Drawing from your own experience and approach when you started, what are some good practices to adopt for newcomer photographers?
If you want to be a good photographer, it is essential to groom yourself. You should start with the basics; take a foundational course on photography and get proper guidelines. If you were to do it all by yourself, it would take you forever and frustration will creep in.
My advice would be to attend as many workshops as possible and practise beforehand. Never experiment on the day of the shoot. Also, always take care of your health and remain physically fit. While you may be able to shoot for long hours now, this is not sustainable and it will hurt you in the future. The way we organise our shoots, we start work at 10 am, and wrap up by 7 pm. This means we always have to be well-prepared, but ensures we never burn out.

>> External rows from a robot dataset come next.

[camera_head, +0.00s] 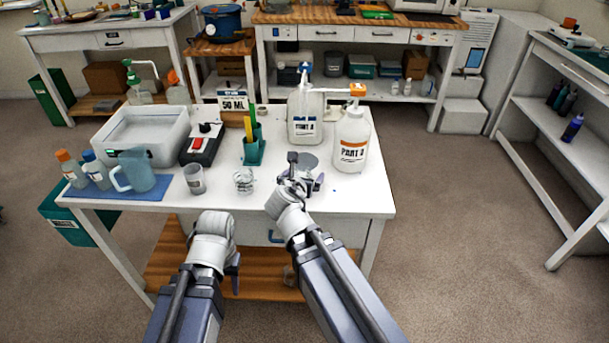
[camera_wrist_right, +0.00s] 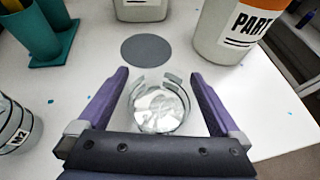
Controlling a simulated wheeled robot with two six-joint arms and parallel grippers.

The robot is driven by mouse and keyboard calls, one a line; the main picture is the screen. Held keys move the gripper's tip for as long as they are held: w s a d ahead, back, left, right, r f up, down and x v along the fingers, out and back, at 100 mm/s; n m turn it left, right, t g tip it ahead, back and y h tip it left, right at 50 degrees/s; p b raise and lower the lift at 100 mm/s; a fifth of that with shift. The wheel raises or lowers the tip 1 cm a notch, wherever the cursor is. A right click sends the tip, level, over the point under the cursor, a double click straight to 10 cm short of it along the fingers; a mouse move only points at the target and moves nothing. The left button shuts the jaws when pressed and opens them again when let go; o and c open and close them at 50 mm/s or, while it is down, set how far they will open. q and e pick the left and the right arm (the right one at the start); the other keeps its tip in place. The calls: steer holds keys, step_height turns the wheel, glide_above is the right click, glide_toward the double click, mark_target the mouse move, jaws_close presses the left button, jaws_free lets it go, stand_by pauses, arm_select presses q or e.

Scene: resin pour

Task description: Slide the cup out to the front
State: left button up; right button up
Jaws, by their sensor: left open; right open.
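A clear cup (camera_wrist_right: 160,108) stands on the white table between the two purple fingers of my right gripper (camera_wrist_right: 158,75). The fingers are open on either side of it, and I cannot tell whether they touch it. In the head view my right gripper (camera_head: 300,180) is low over the table's front right part and mostly hides the cup. A grey disc (camera_wrist_right: 147,49) lies on the table just beyond the cup; it also shows in the head view (camera_head: 309,160). My left gripper (camera_head: 234,272) is open and empty, in front of the table and below its top.
The PART A jug (camera_head: 304,128) and PART B bottle (camera_head: 351,148) stand behind the disc. Clear stacked cups (camera_head: 244,181) stand left of my right gripper, beside another cup (camera_head: 195,180). A green holder (camera_head: 254,150) is behind them. The table's front right corner is clear.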

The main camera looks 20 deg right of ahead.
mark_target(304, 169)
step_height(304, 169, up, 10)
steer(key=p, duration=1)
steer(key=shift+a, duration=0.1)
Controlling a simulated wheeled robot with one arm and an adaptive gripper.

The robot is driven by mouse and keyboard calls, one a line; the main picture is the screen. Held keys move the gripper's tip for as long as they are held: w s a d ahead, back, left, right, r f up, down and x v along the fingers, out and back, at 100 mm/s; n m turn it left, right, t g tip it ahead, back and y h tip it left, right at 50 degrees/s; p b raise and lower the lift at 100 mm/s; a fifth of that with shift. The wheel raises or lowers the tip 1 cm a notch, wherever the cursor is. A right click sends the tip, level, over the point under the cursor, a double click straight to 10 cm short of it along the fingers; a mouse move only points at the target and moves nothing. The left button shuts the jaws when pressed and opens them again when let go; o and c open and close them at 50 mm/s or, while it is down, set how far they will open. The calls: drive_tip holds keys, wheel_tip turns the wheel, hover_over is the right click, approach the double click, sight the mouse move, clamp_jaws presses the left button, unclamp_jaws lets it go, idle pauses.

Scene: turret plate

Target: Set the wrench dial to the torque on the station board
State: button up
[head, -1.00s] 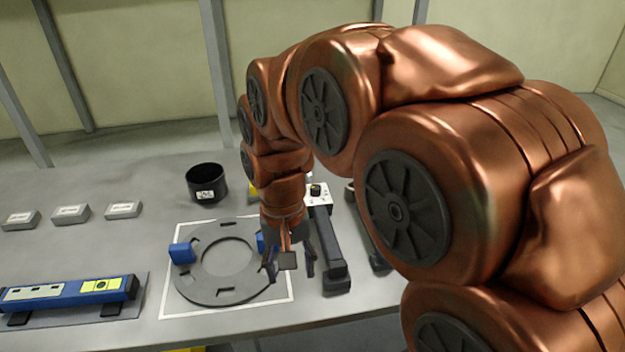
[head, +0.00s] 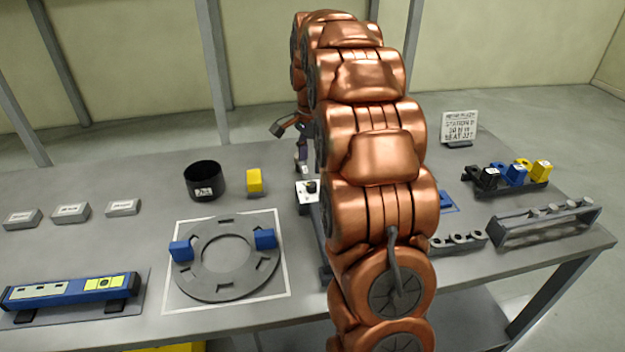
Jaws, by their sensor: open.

Many newcomers today have budget issues. Beginners, in general, should not be adamant about charging high. The right approach should be to develop the work and increment according to the scale of production. If you maintain good work quality, your reputation will improve and so will your standard. At the same time, know your worth. Your creativity is valuable, so is your gear. Factor everything in when you quote your prices.
At the end of the day, what we do is teamwork. Everyone; clients, agencies, producers, costume designers, makeup artists will have their input. When the team is built well, the photos will turn out well.